Und wie werden Kinder der Narzissten? Sie leben im ewigen Hadern mit sich selbst, haben das Gefühl, nie etwas richtig machen zu können. Die Kälte und Distanz der Narzissten verhindern eine wirkliche Beziehung. Im Dunstkreis des Narzissten muss man ohne wirkliche Liebe und Zuwendung auskommen. Man ist nur ein Attribut, ein Zeichen seiner Großmacht. Versucht man aus diesem Teufelskreis auszubrechen, wird man hart bestraft, indem der Narzisst einem alles entzieht, jede Zuwendung, jedes gesehen werden, es wird nicht einmal mehr mit einem gesprochen. Man ist Luft, unsichtbar, unspürbar. Man bekommt den totalen Untergang angedroht. So war meine Mutter, so war auch Birgit, auch wenn sie es besser überspielen konnte. Ich machte das Hundefutter falsch, die von mir gekaufte Kaffeemaschine wurde nicht benutzt, es wurde gekrittelt und kritisiert bis zum Erbrechen. Wenn ich an den Sex mit ihr denke, wird mir heute noch schlecht. Denn so etwas wie Zärtlichkeit oder Wärme gab es bei Birgit nicht. Sex war mit ihr eher wie zusammen Laub fegen. Verblüffend an der ganzen Geschichte war, dass mein Körper die Unerträglichkeit schon spürte und reagierte. Erst als ich die Herzbeschwerden und Panikattacken nicht mehr ertrug, mir so mancher Brückenpfeiler an der Autobahn immer anziehender erschien, erst da konnte ich ausbrechen. Spürte danach, als es ausgesprochen war, eine ungeheure Erleichterung.

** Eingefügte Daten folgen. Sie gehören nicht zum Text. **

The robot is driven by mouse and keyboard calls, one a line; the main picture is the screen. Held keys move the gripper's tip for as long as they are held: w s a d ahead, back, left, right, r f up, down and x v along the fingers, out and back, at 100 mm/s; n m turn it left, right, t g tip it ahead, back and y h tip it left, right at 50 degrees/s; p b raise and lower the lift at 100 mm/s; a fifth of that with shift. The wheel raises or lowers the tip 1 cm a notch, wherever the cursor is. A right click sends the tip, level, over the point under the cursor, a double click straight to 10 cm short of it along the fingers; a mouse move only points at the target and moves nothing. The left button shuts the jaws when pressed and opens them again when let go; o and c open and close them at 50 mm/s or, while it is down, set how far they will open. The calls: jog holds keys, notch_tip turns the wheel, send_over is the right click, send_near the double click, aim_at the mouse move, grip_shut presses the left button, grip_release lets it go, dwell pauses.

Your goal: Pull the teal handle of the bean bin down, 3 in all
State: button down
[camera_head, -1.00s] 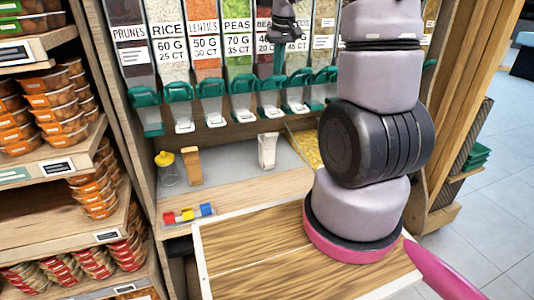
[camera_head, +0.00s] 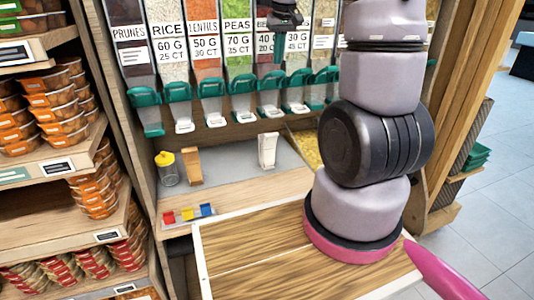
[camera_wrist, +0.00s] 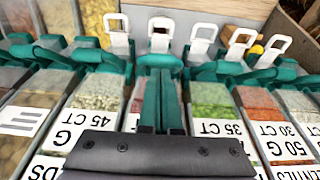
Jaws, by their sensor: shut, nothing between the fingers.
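The bean bin (camera_head: 265,48) is in the row of clear bins in the head view, between the peas bin and the bin marked 45 CT. Its teal handle (camera_head: 269,82) is at the bottom front, above a white spout. The handle (camera_wrist: 160,60) also shows at the centre of the wrist view. My gripper (camera_head: 279,58) is in front of the bean bin's right side, above the handle. In the wrist view my gripper (camera_wrist: 160,76) has its dark teal fingers together and empty, pointing at that handle and partly covering it. Contact cannot be told.
Similar teal handles of the peas bin (camera_head: 242,82) and the 45 CT bin (camera_head: 298,80) stand close on both sides. Below are a yellow-lidded jar (camera_head: 167,172), a tan scoop (camera_head: 192,165) and a white container (camera_head: 267,150). The counter front is mostly clear.

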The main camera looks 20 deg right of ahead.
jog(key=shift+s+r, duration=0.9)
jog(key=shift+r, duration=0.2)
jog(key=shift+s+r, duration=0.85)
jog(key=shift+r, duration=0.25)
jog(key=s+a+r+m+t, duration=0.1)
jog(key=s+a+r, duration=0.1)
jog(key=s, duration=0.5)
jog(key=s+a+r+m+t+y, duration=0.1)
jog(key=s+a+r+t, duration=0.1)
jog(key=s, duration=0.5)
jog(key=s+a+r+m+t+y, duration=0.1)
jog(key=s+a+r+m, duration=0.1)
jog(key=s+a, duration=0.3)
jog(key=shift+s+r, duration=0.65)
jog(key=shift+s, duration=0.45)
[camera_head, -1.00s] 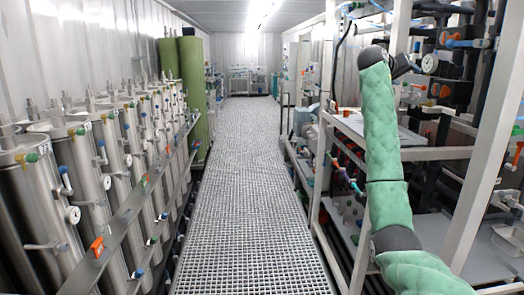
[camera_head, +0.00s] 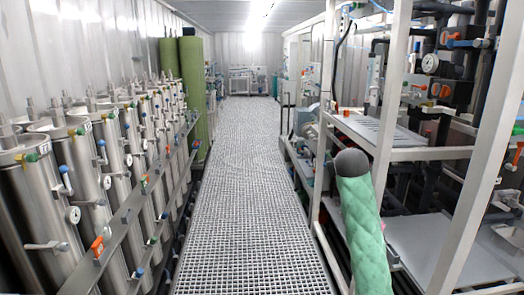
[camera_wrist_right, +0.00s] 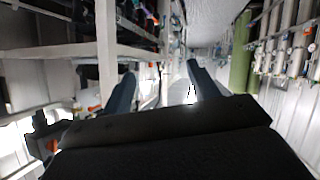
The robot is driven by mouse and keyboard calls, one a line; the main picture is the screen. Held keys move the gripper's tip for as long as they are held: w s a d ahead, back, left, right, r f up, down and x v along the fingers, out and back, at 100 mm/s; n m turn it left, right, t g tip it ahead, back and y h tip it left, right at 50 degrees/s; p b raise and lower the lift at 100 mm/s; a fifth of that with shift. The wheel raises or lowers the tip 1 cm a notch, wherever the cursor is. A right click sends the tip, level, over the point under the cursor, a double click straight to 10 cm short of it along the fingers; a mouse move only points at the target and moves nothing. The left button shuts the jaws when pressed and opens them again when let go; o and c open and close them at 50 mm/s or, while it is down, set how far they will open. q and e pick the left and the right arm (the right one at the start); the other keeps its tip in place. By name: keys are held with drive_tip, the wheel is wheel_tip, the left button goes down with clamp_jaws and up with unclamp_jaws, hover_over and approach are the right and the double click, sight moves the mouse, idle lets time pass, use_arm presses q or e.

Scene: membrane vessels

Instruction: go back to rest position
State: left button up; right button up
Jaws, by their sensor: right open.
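My right arm (camera_head: 363,235) stands in green padding at the lower right of the head view, in front of the white rack frame. Its dark rounded joint (camera_head: 351,163) is at the top; the gripper is hidden there. In the right wrist view my right gripper (camera_wrist_right: 163,88) has its two dark fingers spread apart with nothing between them. My left gripper and left arm are in no view.
Steel membrane vessels (camera_head: 90,185) line the left wall behind a metal rail (camera_head: 125,215). A white rack (camera_head: 400,154) with shelves, pipes and valves stands close on the right. The grated aisle floor (camera_head: 245,200) is clear.

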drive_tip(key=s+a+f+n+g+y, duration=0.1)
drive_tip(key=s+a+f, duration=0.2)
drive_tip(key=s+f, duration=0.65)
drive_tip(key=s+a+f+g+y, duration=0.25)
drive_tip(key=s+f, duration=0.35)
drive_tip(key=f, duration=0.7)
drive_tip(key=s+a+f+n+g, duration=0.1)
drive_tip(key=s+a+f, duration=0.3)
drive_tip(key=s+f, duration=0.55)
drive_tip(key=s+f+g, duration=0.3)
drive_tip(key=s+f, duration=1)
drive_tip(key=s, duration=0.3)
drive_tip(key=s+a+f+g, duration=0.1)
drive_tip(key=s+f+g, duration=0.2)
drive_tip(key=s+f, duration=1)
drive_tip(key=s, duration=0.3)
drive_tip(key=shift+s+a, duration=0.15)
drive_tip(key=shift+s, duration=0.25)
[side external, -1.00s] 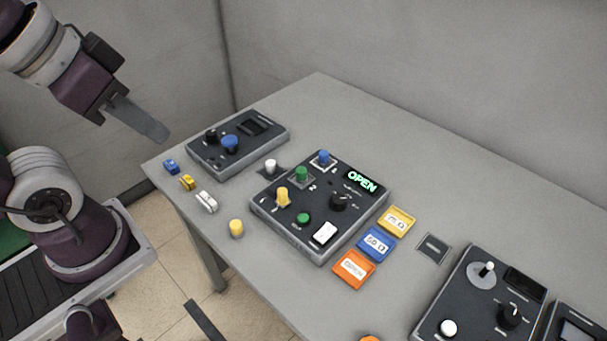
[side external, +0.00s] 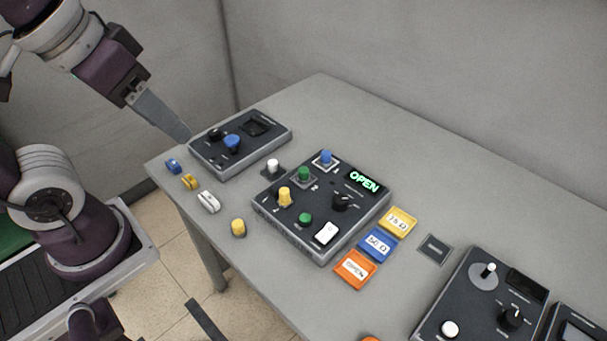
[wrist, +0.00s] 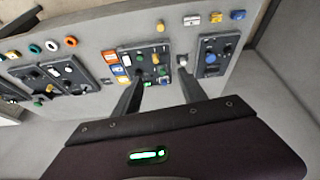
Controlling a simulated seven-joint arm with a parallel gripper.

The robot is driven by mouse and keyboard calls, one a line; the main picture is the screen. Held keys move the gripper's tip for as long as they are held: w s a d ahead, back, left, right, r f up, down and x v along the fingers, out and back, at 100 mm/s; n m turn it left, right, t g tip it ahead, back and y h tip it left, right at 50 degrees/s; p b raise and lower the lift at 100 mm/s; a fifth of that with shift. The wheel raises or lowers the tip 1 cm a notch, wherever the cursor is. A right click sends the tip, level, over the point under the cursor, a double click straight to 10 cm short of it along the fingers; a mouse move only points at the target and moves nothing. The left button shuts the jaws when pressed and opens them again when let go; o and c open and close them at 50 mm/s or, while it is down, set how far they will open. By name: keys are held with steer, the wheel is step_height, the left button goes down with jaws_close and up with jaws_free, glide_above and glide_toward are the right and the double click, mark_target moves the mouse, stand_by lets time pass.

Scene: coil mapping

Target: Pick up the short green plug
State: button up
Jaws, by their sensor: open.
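A short green plug (side external: 304,174) stands upright in a square seat near the middle of the dark central box (side external: 262,208). A flatter round green piece (side external: 305,218), which looks like a button, sits nearer the front of that box. My gripper (side external: 187,138) is left of and above the boxes, well apart from the green plug. In the wrist view, my two fingers (wrist: 161,70) are spread with nothing between them. The central box lies beyond them, with small green spots that I cannot tell apart for certain.
A yellow plug (side external: 285,196), a blue plug (side external: 325,158) and a black knob (side external: 341,201) crowd the central box. Another dark box (side external: 262,152) stands under my gripper. Labelled trays (side external: 376,244) lie right. Small loose parts (side external: 208,202) lie along the table's left edge.

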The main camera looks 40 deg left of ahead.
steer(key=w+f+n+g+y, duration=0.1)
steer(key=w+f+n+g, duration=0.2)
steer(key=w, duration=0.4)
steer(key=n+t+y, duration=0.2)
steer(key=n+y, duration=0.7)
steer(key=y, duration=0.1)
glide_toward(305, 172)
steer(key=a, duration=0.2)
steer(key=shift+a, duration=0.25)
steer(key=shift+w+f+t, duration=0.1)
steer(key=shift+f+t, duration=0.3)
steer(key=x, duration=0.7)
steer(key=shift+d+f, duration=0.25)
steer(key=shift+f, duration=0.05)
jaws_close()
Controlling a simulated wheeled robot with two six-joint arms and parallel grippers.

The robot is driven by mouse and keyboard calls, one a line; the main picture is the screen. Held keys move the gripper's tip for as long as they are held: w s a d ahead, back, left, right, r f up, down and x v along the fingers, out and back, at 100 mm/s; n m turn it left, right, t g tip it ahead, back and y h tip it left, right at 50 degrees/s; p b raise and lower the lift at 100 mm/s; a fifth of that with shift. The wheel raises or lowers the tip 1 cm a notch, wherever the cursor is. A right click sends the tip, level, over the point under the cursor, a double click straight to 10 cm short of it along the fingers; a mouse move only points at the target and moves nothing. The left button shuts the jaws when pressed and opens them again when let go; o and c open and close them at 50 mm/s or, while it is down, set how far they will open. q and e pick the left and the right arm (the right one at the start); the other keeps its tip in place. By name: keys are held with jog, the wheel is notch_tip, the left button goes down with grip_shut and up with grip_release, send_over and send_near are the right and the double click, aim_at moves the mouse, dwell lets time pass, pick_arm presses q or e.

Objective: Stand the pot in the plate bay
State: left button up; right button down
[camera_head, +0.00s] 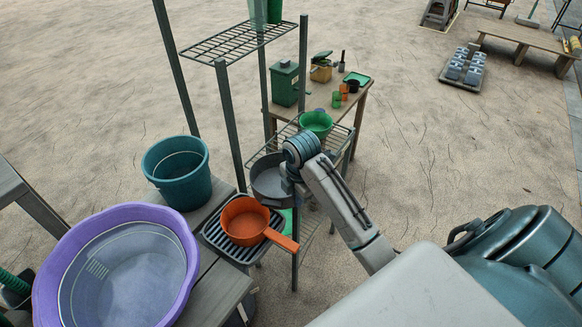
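A dark grey pot (268,185) shows in the head view beside the wire shelf, its open mouth facing up towards me. My right gripper (290,184) is at the pot's right rim. My wrist covers the fingers, so I cannot tell whether they are closed on the rim. A dark ribbed dish rack (222,243) sits at the bench edge just below and left of the pot. An orange saucepan (245,221) rests on that rack, its handle pointing to the lower right. I cannot make out which part is the plate bay. My left gripper is out of view.
A purple basin (185,232) and a teal bucket (180,172) stand on the grey bench (216,292). The wire shelf's posts (230,125) rise behind the rack. A green bowl (316,122) sits on the shelf. A table with bins and cups stands beyond. Open ground lies right.

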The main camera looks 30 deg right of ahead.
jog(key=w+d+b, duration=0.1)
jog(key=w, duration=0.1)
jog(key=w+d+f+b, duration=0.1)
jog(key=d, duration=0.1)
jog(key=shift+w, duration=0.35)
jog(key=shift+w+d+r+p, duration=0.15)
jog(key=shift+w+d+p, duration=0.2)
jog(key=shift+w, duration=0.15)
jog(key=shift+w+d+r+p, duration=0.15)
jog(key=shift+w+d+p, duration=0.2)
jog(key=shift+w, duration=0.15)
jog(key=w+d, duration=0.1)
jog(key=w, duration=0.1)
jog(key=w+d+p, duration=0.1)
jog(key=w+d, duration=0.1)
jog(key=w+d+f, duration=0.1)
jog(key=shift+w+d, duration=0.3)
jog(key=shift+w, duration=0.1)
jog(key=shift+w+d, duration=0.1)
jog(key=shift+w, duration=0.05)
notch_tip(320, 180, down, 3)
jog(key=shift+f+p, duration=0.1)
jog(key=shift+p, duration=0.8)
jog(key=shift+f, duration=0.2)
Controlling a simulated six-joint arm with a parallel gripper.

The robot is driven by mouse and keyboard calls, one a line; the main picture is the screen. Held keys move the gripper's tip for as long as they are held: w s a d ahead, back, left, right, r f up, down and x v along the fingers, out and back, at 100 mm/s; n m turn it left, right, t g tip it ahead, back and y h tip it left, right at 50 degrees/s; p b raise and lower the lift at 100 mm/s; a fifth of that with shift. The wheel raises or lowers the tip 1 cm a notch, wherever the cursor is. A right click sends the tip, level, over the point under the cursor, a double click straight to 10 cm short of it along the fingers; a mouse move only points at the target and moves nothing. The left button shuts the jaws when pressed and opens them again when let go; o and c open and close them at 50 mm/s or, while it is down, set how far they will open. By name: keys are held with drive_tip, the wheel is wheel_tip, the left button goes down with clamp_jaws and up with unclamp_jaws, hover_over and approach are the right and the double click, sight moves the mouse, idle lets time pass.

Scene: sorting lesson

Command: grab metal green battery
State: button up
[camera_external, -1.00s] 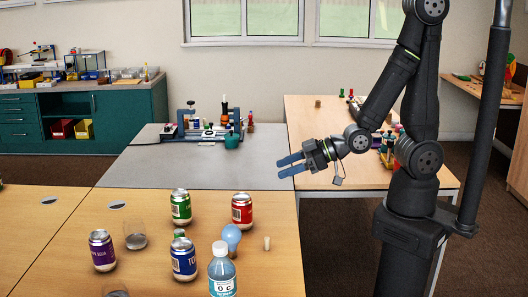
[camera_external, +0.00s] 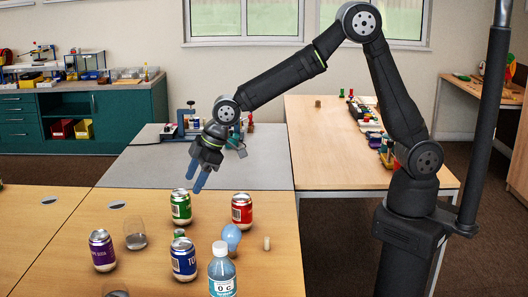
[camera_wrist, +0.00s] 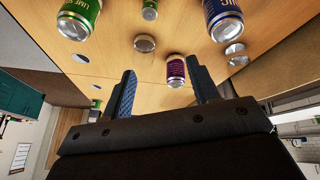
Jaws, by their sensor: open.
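A small green battery (camera_external: 179,234) stands just behind the blue can on the wooden table in the external view, its lower part hidden. In the wrist view, a small green and silver cylinder near the top edge looks like the same battery (camera_wrist: 149,9). My gripper (camera_external: 196,181) is open and empty, fingers pointing down, above and behind the green can. In the wrist view its two blue fingers (camera_wrist: 163,76) are apart with nothing held between them.
Around the battery are a green can (camera_external: 180,208), a red can (camera_external: 242,211), a blue can (camera_external: 183,260), a purple can (camera_external: 102,251), a clear glass (camera_external: 135,236), a light bulb (camera_external: 231,237) and a water bottle (camera_external: 222,272). The grey table (camera_external: 130,172) behind is mostly clear.

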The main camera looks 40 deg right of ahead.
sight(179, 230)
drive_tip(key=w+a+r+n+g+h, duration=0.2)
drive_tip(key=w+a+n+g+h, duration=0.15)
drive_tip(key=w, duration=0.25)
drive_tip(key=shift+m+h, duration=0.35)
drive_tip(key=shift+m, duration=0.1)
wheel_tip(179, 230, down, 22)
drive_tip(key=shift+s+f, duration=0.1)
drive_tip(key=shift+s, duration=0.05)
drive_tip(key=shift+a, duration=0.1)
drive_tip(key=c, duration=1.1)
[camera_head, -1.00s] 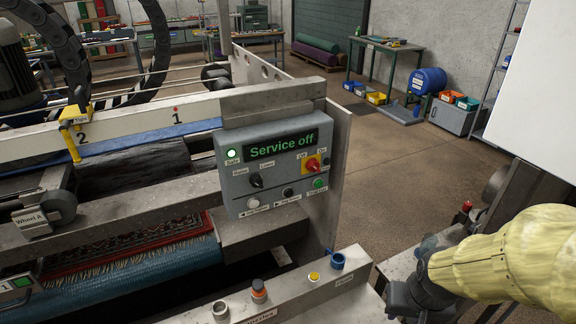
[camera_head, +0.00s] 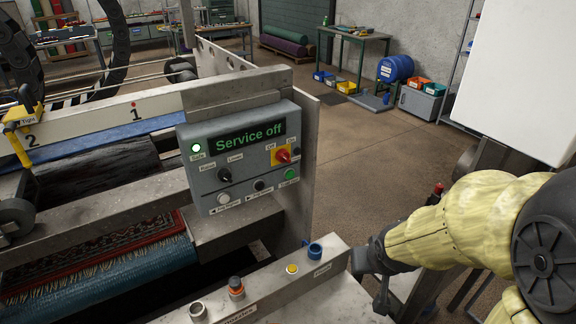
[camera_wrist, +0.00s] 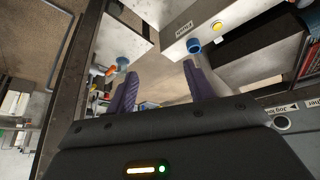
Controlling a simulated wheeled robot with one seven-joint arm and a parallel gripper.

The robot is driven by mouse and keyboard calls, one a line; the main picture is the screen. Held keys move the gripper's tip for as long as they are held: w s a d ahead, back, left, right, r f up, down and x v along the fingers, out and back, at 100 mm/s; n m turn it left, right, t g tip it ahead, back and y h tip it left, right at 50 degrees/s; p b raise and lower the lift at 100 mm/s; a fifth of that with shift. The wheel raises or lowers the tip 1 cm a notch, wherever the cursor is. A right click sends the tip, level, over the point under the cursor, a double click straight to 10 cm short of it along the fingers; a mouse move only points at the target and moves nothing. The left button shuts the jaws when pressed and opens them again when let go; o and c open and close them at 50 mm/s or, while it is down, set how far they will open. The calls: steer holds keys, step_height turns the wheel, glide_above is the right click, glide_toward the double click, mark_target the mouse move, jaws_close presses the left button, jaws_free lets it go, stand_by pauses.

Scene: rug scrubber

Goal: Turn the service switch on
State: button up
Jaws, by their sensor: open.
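The service switch (camera_head: 284,155) is a red knob on a yellow plate, marked Off and On, at the right of the grey control panel (camera_head: 203,157). The panel's display (camera_head: 237,136) reads "Service off" in green, and a green Safe light (camera_head: 196,148) glows at its left. My gripper (camera_head: 380,298) is low and right of the panel, well apart from the switch, its fingers hard to make out there. In the wrist view my gripper (camera_wrist: 158,82) has its two purple fingers spread with nothing between them. The switch cannot be made out in the wrist view.
A ledge (camera_head: 262,300) below the panel carries a yellow button (camera_head: 292,268), a blue ring-shaped holder (camera_head: 314,250) and an orange-topped knob (camera_head: 236,286). A metal plate (camera_head: 304,165) stands behind the panel. Open floor (camera_head: 370,150) lies to the right.

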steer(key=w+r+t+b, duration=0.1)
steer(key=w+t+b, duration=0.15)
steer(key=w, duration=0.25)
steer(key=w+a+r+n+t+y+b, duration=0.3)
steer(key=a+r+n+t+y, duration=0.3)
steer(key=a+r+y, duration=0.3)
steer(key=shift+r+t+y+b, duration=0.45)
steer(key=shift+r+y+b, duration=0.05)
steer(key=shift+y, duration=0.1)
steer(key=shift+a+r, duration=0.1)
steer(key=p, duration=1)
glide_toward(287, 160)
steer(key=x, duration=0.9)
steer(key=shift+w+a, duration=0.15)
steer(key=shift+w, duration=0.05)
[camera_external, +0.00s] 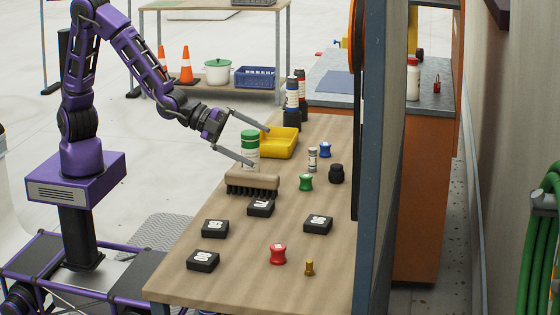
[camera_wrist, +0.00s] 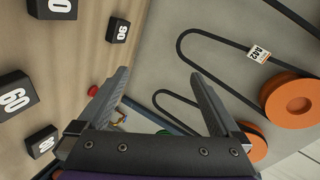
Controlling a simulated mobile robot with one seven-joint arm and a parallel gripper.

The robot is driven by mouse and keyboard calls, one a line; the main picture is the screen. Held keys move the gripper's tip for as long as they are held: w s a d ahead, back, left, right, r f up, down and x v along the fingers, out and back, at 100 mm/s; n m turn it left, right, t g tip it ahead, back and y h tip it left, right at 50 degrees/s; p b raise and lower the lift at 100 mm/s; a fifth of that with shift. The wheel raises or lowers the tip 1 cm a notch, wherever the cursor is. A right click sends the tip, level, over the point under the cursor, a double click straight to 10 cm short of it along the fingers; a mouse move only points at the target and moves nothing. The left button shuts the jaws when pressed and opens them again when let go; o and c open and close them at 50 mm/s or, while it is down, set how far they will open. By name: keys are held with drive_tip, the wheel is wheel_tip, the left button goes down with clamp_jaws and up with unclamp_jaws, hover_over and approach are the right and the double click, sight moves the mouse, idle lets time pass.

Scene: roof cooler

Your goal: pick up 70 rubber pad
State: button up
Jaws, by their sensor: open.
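The 70 rubber pad seems to be the black block (camera_external: 260,207) beside the brush on the bench; its white label is small and hard to read. In the wrist view, a black pad (camera_wrist: 52,8) cut by the top edge shows only a "0" and is probably the same one. Similar black pads lie nearby: the 90 pad (camera_external: 318,224), the 60 pad (camera_external: 215,229) and another pad (camera_external: 203,260) with an unclear number. My gripper (camera_external: 261,147) is open and empty, fingers spread above the bench near the green-lidded jar, farther back than the pads.
A brush (camera_external: 252,182) stands between my gripper and the pads, with the green-lidded jar (camera_external: 250,148) behind it. A yellow tray (camera_external: 278,143) is just beyond. A wall panel (camera_external: 375,150) borders the bench's right side.

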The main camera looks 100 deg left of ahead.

Doch mit meiner Mutter werde ich noch nicht so schnell fertig. Je mehr dieses Bild, dieses Schema, sichtbarer und plausibler wird, desto mehr nimmt mein Hass auf sie zu. Desto mehr wünsche ich ihr die Pest an den Hals. Vielleicht, weil die Trauer und die Enttäuschung so alt sind und so tief sitzen. Eines letztes Erlebens, ungenügbar und unerträglich zu sein, bedurfte es noch. Danach war meine Entscheidung komplett, auf nahe, zu nahe Beziehungen in Zukunft zu verzichten.
Andererseits, wenn ich so meine älteren Posts lese, habe ich Fortschritte gemacht. Man wird demütiger, je länger man nachdenkt.